Traveling on Lee’s BackBone
My grandmother drove a
covered wagon over Lee’s Backbone. It wasn’t easy.
When the Mormon
Pioneers first came to Arizona from Utah, many of them crossed the Colorado
River close to the Grand Canyon at a place called Lee’s Ferry. They put their wagons and themselves on rafts
that carried them across the river. It
was scary. But worse than Lee’s Ferry
was what came next--Lee’s Backbone, a
steep, narrow, rocky trail with rocks and drop-offs along the way. Wilford Woodruff, the fourth president of the
Church said, “It was one of the worst hill ridge or mountain that I ever
attempted to cross with a team and wagon.”
My grandmother, ‘Lell
Coleman, drove a team of “fiery, high-strung horses” and a wagon over Lee’s Backbone. She had two boys by her side, my Uncle
Neal age 4 and his little brother, Spence, age 2. It wasn’t easy.

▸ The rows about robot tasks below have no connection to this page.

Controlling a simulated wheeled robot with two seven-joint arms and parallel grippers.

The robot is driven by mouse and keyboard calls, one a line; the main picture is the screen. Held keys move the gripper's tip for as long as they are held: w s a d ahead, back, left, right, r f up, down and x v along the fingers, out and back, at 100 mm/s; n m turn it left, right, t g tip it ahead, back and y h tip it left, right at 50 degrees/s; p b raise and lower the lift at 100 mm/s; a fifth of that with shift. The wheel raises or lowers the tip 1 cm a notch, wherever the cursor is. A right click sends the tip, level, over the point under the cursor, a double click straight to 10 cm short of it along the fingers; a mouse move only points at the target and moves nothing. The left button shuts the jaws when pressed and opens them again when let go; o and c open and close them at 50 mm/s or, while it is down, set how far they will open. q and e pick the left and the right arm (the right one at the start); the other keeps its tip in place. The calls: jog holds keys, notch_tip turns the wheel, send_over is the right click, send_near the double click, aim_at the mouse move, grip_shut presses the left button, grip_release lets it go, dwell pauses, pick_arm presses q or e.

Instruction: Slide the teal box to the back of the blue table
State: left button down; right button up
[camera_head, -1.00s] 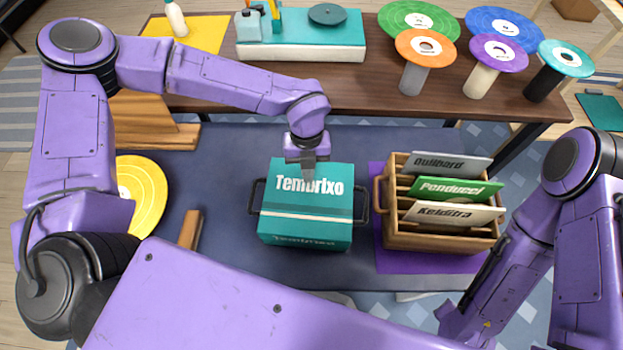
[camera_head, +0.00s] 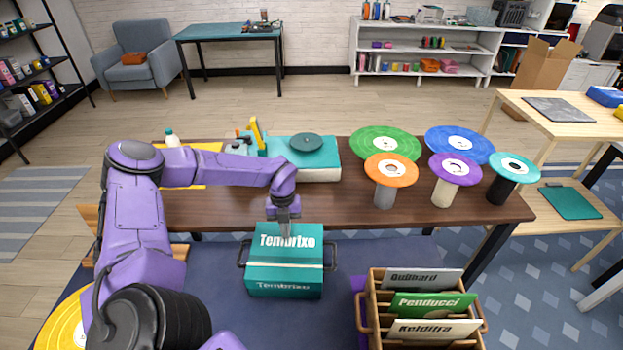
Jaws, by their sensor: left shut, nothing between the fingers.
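The teal box (camera_head: 284,272) has a white "Tembrixo" label and dark side handles. It sits upright on the dark blue table (camera_head: 225,318), close to the table's back edge. I cannot tell whether the fingertips press on the lid. My right gripper is not in view.
A wooden crate (camera_head: 372,312) with several upright signs stands nearer on the right. A yellow disc (camera_head: 62,325) lies at the left. Behind is a brown table (camera_head: 335,208) with a teal-topped case (camera_head: 322,165) and several coloured discs.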

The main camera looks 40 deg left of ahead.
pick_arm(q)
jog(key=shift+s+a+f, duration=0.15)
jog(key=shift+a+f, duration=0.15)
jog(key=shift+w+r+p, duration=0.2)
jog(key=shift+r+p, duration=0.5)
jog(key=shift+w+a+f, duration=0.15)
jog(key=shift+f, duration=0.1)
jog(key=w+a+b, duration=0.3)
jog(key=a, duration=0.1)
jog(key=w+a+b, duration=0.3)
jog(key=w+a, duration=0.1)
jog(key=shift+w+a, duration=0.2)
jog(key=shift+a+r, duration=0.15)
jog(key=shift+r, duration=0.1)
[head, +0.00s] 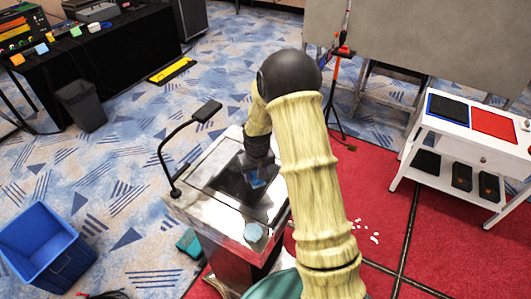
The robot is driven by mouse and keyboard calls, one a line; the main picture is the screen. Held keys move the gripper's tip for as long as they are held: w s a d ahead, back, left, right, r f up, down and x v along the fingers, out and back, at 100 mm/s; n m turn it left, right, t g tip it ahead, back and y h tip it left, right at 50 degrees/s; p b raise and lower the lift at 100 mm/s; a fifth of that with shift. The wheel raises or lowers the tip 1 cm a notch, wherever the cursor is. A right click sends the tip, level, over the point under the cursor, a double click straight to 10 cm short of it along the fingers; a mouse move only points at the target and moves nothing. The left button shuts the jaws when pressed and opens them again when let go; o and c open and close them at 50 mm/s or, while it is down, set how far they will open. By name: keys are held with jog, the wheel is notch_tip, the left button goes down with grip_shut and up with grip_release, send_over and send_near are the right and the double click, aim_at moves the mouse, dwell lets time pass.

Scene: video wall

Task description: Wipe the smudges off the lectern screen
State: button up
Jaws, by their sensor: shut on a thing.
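The lectern (195,207) stands in the middle of the head view, with a light, shiny slanted top. Its dark screen (228,178) is set into that top. My gripper (257,170) points down over the right part of the screen. It is shut on a small blue cloth (257,181), which looks to be at or just above the screen; I cannot tell whether it touches. My arm and gripper hide the screen's right side. I cannot make out any smudges at this size.
A thin gooseneck microphone (165,150) rises at the lectern's left edge. A round pale-blue object (253,232) sits on its front edge. A blue bin (45,245) stands at left, a grey bin (82,105) behind it. A white cart (470,130) stands at right.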

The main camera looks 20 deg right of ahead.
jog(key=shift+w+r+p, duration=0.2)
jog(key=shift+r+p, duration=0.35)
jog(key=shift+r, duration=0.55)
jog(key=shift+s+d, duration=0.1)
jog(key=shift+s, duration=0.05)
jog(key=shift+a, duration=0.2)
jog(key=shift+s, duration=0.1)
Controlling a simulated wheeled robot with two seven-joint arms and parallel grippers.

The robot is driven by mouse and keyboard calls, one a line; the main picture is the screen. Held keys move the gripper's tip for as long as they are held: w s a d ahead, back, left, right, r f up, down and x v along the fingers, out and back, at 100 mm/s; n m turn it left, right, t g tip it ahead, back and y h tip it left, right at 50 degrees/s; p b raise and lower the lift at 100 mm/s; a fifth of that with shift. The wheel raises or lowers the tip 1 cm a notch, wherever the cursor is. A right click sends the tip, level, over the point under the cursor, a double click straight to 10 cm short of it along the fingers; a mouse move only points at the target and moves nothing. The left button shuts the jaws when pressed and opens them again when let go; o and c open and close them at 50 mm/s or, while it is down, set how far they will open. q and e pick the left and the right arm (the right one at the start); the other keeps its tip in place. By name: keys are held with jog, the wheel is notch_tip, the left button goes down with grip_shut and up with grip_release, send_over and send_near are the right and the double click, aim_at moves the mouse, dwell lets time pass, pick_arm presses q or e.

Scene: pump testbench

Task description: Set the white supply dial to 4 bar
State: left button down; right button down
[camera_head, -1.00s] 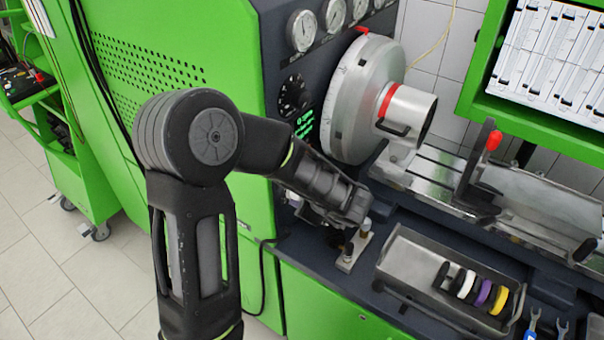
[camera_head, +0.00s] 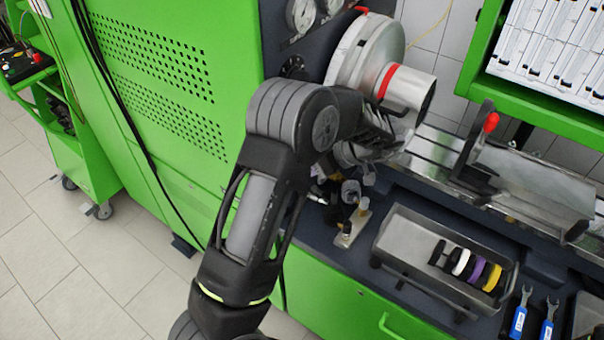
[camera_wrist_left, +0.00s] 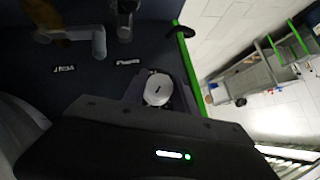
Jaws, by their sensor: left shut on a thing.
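The white round dial (camera_wrist_left: 158,90) is in the middle of the left wrist view, on a dark panel. My left gripper (camera_wrist_left: 157,84) is shut on it, with the dark fingers at its sides. The dial's scale and pointer cannot be read here. In the head view my left arm comes up from the bottom and bends over the front of the bench. It hides the gripper and the dial there. My right gripper is in neither current view.
Two small labels lie beside the dial, with silvery fittings (camera_wrist_left: 98,42) beyond. In the head view a small metal block with posts (camera_head: 348,232), a grey tray of coloured rings (camera_head: 408,272) and a large silver drum (camera_head: 358,45) are near my arm.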

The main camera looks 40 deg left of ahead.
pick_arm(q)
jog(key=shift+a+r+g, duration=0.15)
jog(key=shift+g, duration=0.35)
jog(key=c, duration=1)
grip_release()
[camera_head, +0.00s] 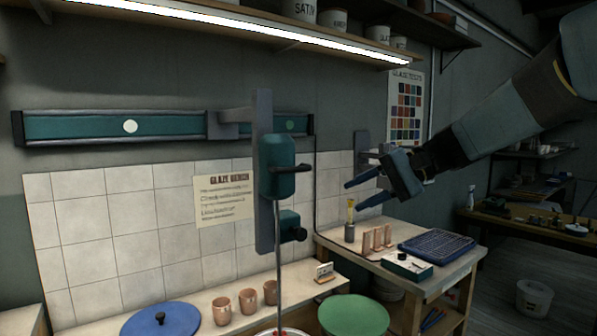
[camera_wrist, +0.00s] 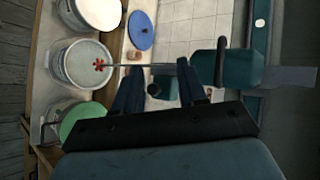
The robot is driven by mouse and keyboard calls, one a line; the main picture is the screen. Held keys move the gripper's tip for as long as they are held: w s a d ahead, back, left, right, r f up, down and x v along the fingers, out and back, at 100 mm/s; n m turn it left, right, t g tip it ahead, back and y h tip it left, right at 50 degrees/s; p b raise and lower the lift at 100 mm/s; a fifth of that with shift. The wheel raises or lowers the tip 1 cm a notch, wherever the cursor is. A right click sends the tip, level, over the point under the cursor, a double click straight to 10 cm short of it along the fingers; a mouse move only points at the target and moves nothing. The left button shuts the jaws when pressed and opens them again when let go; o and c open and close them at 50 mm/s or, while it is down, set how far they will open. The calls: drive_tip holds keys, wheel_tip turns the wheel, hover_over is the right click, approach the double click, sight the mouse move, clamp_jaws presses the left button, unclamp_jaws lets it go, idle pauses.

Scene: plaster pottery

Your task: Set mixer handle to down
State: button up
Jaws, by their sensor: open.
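The mixer has a teal motor housing (camera_head: 277,166) on an upright grey column (camera_head: 263,215), with a long thin shaft (camera_head: 279,265) hanging below it. Its dark handle (camera_head: 292,168) sticks out roughly level to the right of the housing. A dark knob (camera_head: 298,234) sits on a smaller teal block below. In the wrist view, turned sideways, the handle (camera_wrist: 220,62) shows beside the housing (camera_wrist: 240,68), and a red paddle (camera_wrist: 102,65) ends the shaft. My gripper (camera_head: 353,197) is open and empty, right of the mixer and apart from the handle in the head view. Its fingers (camera_wrist: 159,66) point towards the shaft area.
A teal wall rail (camera_head: 170,126) carries the mixer. Below are a blue lid (camera_head: 175,319), a green lid (camera_head: 353,318) and several copper cups (camera_head: 247,301). A side bench (camera_head: 385,262) holds a dark tray (camera_head: 437,245). A lit shelf (camera_head: 270,25) hangs above.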

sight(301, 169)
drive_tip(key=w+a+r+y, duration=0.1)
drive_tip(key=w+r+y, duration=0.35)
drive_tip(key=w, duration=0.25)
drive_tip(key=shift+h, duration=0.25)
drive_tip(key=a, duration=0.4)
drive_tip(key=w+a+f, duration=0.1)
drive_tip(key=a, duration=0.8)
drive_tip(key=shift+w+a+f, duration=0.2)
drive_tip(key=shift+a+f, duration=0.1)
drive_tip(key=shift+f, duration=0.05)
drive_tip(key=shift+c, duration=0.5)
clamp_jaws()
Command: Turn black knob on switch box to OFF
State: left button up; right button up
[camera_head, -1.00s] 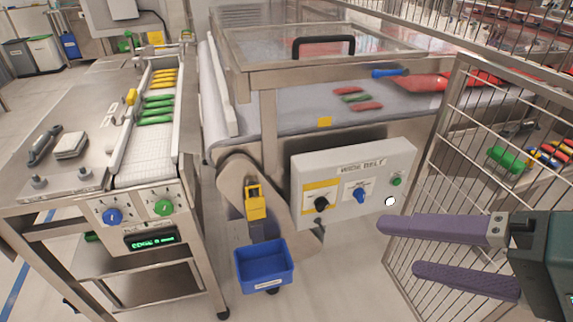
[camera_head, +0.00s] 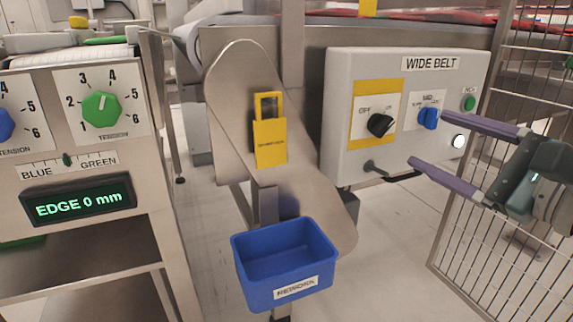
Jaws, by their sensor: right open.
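The grey switch box (camera_head: 343,97) labelled WIDE BELT is on the machine's front, right of centre. Its black knob (camera_head: 380,125) sits on a yellow plate (camera_head: 360,137) with OFF at the upper left and another mark at the upper right. The knob's grip is tilted; which mark it points to I cannot tell for sure. My right gripper (camera_head: 428,140) is open, its two purple fingers pointing left in front of the box's right part. It is to the right of the black knob, with nothing between the fingers. My left gripper is not in view.
A blue knob (camera_head: 429,118), a green button (camera_head: 469,103) and a white button (camera_head: 459,141) share the box. A dark handle (camera_head: 392,176) juts out below. A yellow padlock tag (camera_head: 270,141) and a blue bin (camera_head: 284,262) are left. A wire fence (camera_head: 470,235) borders the right.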

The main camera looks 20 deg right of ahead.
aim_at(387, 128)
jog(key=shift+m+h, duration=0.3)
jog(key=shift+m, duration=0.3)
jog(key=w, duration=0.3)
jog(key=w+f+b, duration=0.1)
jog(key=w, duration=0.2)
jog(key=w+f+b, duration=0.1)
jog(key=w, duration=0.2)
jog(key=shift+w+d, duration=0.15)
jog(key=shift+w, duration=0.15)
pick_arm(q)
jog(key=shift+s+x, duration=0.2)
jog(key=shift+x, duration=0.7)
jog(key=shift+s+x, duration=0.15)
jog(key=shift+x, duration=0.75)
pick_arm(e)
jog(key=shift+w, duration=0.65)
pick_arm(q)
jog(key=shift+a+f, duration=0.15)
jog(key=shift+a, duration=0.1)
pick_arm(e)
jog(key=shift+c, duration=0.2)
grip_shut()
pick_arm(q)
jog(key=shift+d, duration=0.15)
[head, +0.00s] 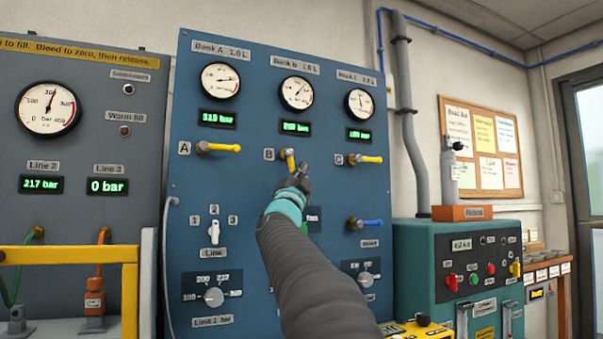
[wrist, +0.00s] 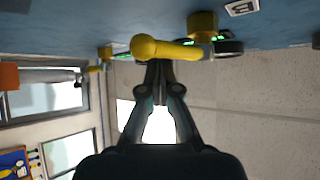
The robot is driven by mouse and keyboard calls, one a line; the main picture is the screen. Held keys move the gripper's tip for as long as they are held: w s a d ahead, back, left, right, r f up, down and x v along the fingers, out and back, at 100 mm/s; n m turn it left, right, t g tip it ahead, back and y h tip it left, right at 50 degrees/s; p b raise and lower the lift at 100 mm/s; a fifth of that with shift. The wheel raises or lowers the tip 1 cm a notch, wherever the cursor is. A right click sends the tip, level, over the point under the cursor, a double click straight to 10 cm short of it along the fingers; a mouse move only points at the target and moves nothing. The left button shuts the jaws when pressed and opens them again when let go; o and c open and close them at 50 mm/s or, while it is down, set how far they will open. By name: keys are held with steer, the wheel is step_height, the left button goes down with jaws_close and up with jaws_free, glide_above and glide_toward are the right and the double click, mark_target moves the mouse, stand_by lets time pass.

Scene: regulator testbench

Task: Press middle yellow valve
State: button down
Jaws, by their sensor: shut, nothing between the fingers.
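The middle yellow valve B (head: 290,158) sits on the blue panel below the Bank B gauge. Its handle points down, and its lower end is partly hidden by my gripper. My gripper (head: 304,172) is shut and empty, with its tips right at the lower part of this handle. In the wrist view, the yellow handle (wrist: 165,48) lies across the closed fingertips (wrist: 158,68); I cannot tell whether they touch. Yellow valve A (head: 220,148) at left and yellow valve C (head: 362,159) at right have their handles level, pointing right.
A blue-handled valve (head: 365,223) sits low on the right of the panel. A white selector (head: 213,230) and knobs are at lower left. A teal control box (head: 455,290) stands at right, and a yellow rail (head: 75,254) at left.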

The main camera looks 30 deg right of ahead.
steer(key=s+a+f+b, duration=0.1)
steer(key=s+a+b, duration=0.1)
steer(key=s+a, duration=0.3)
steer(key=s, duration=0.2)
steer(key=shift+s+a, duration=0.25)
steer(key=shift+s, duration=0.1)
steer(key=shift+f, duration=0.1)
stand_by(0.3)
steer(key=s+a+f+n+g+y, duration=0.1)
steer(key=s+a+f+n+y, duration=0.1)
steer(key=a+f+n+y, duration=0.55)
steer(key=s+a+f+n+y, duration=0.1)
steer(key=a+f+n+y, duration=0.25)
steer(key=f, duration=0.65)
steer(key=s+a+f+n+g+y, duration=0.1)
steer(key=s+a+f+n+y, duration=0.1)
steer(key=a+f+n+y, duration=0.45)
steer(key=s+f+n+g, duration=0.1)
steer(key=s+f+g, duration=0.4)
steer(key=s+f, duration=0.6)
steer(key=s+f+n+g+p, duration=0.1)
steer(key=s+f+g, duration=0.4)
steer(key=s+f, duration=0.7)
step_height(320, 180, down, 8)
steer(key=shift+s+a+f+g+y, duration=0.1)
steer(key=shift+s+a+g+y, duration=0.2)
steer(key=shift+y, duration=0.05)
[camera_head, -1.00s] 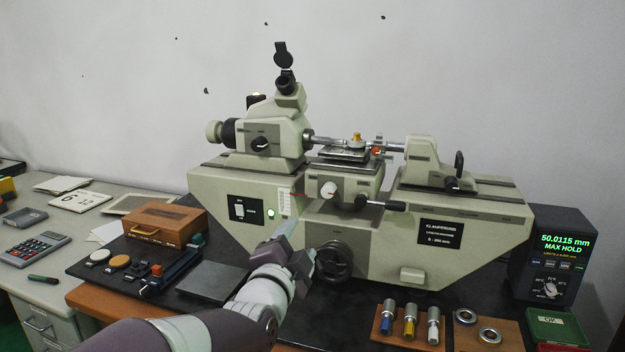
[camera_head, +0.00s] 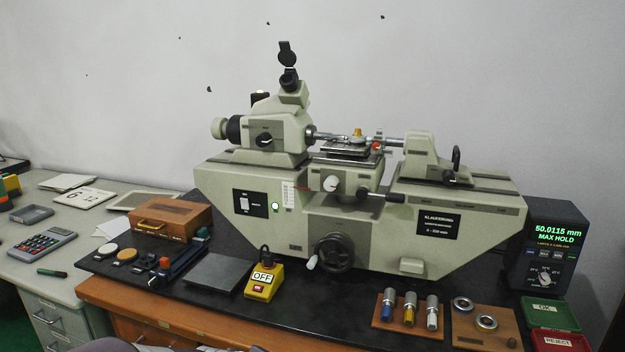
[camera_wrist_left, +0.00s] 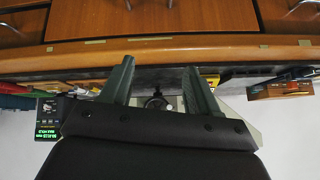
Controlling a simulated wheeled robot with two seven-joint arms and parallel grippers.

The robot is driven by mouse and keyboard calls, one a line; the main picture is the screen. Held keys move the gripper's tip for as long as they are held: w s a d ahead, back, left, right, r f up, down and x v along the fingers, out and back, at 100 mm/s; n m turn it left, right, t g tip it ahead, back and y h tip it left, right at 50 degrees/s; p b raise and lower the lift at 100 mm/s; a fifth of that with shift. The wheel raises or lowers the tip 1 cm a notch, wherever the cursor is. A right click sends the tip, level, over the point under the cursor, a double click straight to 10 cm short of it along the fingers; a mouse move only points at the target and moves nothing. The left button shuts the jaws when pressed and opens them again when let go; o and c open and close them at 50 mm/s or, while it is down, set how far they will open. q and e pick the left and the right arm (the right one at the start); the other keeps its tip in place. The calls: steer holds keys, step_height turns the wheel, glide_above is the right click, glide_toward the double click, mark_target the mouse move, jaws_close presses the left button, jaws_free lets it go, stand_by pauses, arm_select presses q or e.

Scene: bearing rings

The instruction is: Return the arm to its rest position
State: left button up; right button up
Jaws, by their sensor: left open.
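My left gripper (camera_wrist_left: 158,85) shows in the left wrist view with its two fingers apart and nothing between them. It points at the front edge of the bench, with wooden drawers (camera_wrist_left: 160,18) at the top of that view. In the head view the gripper is out of sight; only a small piece of my arm shows at the bottom edge. The pale green measuring machine (camera_head: 365,228) stands on the dark bench top, clear of my arm. My right gripper is in neither view.
A yellow OFF box (camera_head: 264,280), a wooden case (camera_head: 172,216) and a grey plate (camera_head: 217,274) lie left of the machine. Plug gauges on a board (camera_head: 408,312), rings on another board (camera_head: 484,325), a green tray (camera_head: 549,312) and a digital display (camera_head: 553,250) are right.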

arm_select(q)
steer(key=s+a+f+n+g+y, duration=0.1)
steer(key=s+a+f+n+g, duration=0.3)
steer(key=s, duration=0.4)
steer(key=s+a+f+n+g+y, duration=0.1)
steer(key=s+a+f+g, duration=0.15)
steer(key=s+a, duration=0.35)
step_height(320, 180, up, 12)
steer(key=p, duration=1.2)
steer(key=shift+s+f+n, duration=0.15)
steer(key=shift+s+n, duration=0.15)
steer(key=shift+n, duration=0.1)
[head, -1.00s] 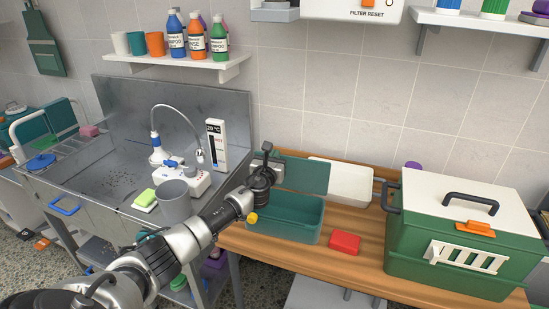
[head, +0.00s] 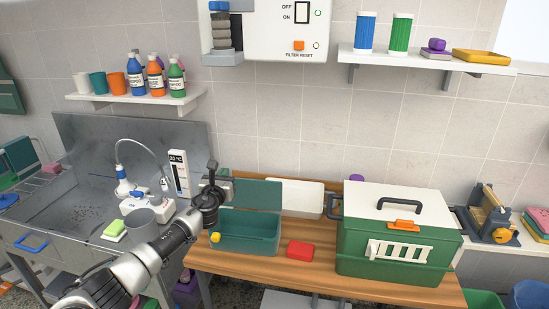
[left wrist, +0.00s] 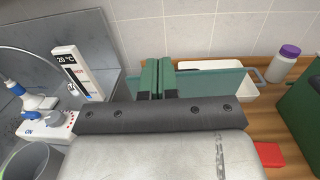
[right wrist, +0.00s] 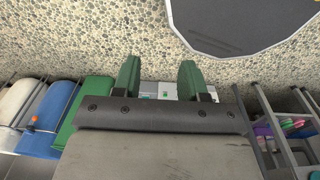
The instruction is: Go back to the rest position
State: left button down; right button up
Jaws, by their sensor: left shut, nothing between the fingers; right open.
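My left gripper (head: 220,176) shows in the head view, raised beside the back left of the teal open box (head: 262,240) on the wooden bench. In the left wrist view its two green fingers (left wrist: 159,68) are together with nothing between them. The teal box's raised lid shows behind them. My right gripper (right wrist: 158,78) shows only in the right wrist view. Its green fingers stand wide apart, empty, with the pebbled floor below.
A green carrier (head: 385,262) with a white top and a red block (head: 299,250) are on the bench. The steel sink (head: 80,190), with a grey cup (head: 141,221), is at left. Shelves and a white wall unit (head: 272,30) are above.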

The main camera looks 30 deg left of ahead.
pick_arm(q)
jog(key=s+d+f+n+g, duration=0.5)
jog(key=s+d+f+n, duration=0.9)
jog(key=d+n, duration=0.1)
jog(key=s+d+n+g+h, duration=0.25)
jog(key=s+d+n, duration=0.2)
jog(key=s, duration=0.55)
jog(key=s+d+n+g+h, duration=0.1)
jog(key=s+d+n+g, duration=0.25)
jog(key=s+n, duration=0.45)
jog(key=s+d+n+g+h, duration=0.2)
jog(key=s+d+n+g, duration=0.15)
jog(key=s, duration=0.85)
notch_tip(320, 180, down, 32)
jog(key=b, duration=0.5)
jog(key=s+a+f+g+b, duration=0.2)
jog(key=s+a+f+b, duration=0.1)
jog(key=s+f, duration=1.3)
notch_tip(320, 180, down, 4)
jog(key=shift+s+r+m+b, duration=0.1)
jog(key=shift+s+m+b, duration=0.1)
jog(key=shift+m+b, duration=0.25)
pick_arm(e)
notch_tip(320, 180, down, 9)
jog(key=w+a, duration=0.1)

She was scared. Later she said “it was a most shattering
experience. The driving to the Colorado was not so bad, and being ferried
across the river was interesting; but the driving over Lee’s Backbone was the most
terrifying, grueling experience of my life. Actually, there was no
well-marked road. It was a trail perilously narrow in places, wider in
others, but always steep hills or dangerous dug ways or curves. Sometimes
I wonder how I did it. . . . The road was so narrow and winding, and (a) ribbon-like
river below, I hugged so close to the hill side that the hubs of the wheels
scraped the sand and rock. I tried to
keep my eyes on the hill but an occasional glance below made me feel that the
wagon might go rolling over and over down to the river with me and my two
boys. I stopped the team and waited
until Mr. Heywood came up and changed. I
then mounted the horse and drove the cattle and he drove the team.”
Look at the
steep cliff alongside the trail.
In
Arizona she became a teacher
My grandmother and her class in St. Johns, Arizona.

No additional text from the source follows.